Nelly Furtado's 2012 single 'Hoops (The Bigger The Better)' was brilliant. Unfortunately, not many people appeared to agree, with the single reaching only No.14 in the UK - and missing the US charts all together.
However, the single's failure is nothing when compared to sales of her new album, Spirit Indestrucible, which sold less than 10,000 copies in the US and UK combined in its week of release. It's been six years since her last hit of note, when 'Say It Right' hit No.1 in America, and 'All Good Things (Come To An End)' reached No.4 in the UK. She has a big label and 3 million followers

Again, 3 million Twitter followers, label, PR, media appearances, etc. No sales. How is this possible?  

Mariah Carey - The singer's new single 'Triumphant' reached the heady heights of 115 on the US Billboard charts this week, managing to sell fewer units than a bonus track from Beyonce's '4' album last year. Selling just 23,000 downloads is a pretty disappointing showing for someone who has sold tens of millions of albums worldwide, and Carey will be hoping appearances later in the year as a judge on American Idol will help revive her fortunes.

OMG, 8 million followers and a label and I'm sure well into six figures in marketing plus front page of the carousel in iTunes and 23,000 downloads? What is going on? 

The three artists above are still in the wall, and failing to connect with their patrons.
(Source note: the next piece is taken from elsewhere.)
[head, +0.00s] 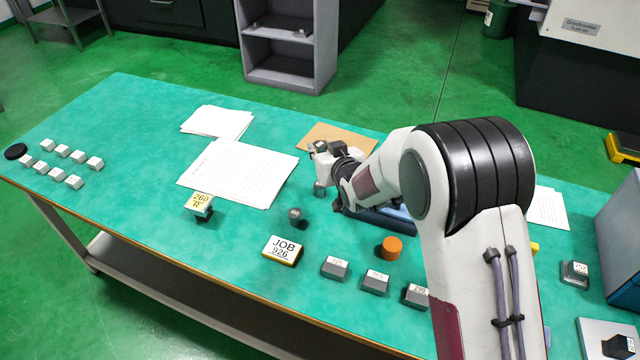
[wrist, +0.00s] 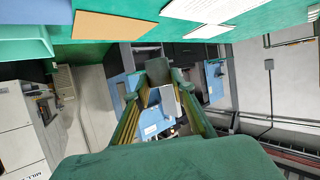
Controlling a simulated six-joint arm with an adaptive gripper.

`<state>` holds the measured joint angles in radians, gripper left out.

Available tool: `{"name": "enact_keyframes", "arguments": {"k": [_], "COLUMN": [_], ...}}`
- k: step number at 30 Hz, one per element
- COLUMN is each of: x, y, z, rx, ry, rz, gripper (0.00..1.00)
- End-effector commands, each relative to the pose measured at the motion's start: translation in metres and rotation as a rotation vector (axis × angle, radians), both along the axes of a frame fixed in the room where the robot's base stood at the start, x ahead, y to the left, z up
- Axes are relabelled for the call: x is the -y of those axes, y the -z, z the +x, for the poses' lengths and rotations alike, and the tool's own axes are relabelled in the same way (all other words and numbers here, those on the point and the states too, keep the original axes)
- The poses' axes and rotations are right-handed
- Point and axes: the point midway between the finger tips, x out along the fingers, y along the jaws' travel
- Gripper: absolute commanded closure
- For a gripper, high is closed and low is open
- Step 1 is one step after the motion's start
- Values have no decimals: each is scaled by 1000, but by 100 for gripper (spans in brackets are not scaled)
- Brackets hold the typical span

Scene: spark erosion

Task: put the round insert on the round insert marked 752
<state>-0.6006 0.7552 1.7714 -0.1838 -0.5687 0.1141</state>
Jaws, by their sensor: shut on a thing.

That's it. 

The title of this post is that a tweet is not a marketing strategy. Simply posting something on someones Twitter feed does not translate into money. The reason for this is the wall. Actively engaging people and participating in their lives gets people involved in yours. Having 8 million voyeurs is pointless. You are better off with 200,000 followers who really give a shit about what you are up to. You have to fire these folks up and as Cab Calloway said in The Blues Brothers:

Listen, you boys heard me talk about Jake and Elwood. Well now they used to live here just like you. And I used to sing to them just like with you. Tonight, Jake and Elwood are going out to sing and play to raise the money to help you children. Your lazy butts are in this too. So get up on that wagon. We're goin' up north to put the word to the streets.

I know it's a movie, but The Blues Brothers is a perfect metaphor for my point. You don't fill a concert hall to capacity by simply posting a tweet on your Twitter feed. You've got to work it. You have to curate your audience and engage them. They need to feel that they're part of your success and they should feel a shared responsibility and joy when you succeed. 

We have left the bubble of old recording labels and have now entered into an age of artists and their patrons...and those patrons are your fans. And I'm sorry to break this to you, but your patrons will expect things from you. You may work in the arts, but the arts are service industry and it is up to you to find out what your patrons want and give it to them. Like many of us in this interconnected/disconnected world of technology, fans want to feel a connection to you. If you find this distasteful, you are in the wrong business.   

Your lazy butts are in this...will you get up on your wagon or get behind your walls?